Is it inherently impossible to generate truly random numbers using computers?

This quote makes it sound like a near law. Is it, or have methodologies progressed since then?

I don’t know that it’s ever been impossible. You could simply measure line noise on a sound card output, something thermal, or anything else that is unpredictable, and base your algorithm on that.

After reading von Neumann’s quote, I notice that he words it differently than you did, and he’s probably correct. If I understand what he’s trying to say, you could word your question to be “Is it inherently impossible to generate truly random numbers using software?”, in which case I can’t think of a good way. Keep in mind that many people use the internal clock to pass a seed value to their pseudo-random number generator, and I think that you could debate whether that’s truly software based.

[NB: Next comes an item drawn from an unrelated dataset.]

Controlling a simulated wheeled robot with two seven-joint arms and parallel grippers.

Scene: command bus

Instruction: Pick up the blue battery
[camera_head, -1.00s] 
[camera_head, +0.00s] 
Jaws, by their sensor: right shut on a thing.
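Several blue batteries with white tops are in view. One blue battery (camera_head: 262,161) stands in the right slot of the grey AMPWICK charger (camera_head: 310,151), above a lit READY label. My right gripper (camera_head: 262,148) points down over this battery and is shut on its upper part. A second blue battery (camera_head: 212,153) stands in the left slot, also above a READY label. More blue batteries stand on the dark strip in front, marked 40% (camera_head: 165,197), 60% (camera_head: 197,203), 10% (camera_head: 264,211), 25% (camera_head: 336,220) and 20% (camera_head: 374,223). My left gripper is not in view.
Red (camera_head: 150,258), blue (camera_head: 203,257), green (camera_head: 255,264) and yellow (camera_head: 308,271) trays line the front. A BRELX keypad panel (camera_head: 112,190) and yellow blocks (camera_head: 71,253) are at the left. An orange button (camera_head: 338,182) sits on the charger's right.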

The operative phrase is “based solely on deterministic computation”. The quote is still correct. There are sources of randomness in modern computers, which can be used to generate truly random numbers. See /dev/random - Wikipedia

The objective/limitation is to have something that is purely arithmetical, and not based on measuring random physical phenomena. Plus, I’m not sure how truly “random” sound card static would be. I suspect it would have certain subtle biases if truly put to the test.

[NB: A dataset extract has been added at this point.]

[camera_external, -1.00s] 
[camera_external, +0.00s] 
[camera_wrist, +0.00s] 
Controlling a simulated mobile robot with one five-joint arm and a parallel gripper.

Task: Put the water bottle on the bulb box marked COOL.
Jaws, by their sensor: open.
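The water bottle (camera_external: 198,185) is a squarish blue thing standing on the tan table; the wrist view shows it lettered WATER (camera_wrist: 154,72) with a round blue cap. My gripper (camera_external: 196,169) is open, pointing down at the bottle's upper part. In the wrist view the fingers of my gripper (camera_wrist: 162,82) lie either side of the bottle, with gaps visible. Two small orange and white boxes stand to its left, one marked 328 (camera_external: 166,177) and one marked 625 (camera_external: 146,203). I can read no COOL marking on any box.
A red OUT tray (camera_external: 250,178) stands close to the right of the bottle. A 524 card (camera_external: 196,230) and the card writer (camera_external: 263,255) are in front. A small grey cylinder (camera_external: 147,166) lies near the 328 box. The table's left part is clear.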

It’s possible to sample noise from somewhere, but that isn’t what von Neumann was talking about. Von Neumann was saying that it’s impossible to take a deterministic computation and expect it to produce a random output, because it will always produce the exact same result. That much is true and will always be true.

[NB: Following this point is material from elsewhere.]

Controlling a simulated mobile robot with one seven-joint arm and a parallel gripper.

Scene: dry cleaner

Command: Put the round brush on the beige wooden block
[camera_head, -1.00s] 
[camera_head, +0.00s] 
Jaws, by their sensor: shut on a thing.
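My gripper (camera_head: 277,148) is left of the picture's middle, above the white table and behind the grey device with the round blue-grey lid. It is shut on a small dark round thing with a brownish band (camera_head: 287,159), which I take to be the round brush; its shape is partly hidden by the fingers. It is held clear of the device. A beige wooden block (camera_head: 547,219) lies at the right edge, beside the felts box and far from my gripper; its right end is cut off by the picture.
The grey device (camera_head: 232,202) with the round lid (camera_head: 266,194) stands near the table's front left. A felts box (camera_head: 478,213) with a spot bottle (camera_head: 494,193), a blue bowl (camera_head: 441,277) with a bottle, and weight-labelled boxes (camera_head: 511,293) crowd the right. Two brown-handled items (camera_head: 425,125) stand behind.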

Taking some random number and putting it through a deterministic computation will give you a random number. That’s what people are talking about when they mention sound card noise or measuring the timing between keystrokes: Both of those things are, to the computer, numbers, and they can be considered random for most purposes. However, and this is the main point, the input is not deterministic, so any computation based on that input cannot be deterministic. Von Neumann’s statement doesn’t apply in this case.

In that case, it is indeed impossible. Any arithmetic algorithm will, given the same input, always produce the same output. That output may be completely indistinguishable from true randomness by any statistical test you can think of, but it will not be random in the sense of being unpredictable, because anybody who knows the algorithm and its input values can produce the same output.

Sure, but you wouldn’t copy the output from the sound card straight into your cryptographic application or whatever you need true randomness for. There exist all kinds of interesting techniques to get lots of high-quality randomness from a poor-quality input source.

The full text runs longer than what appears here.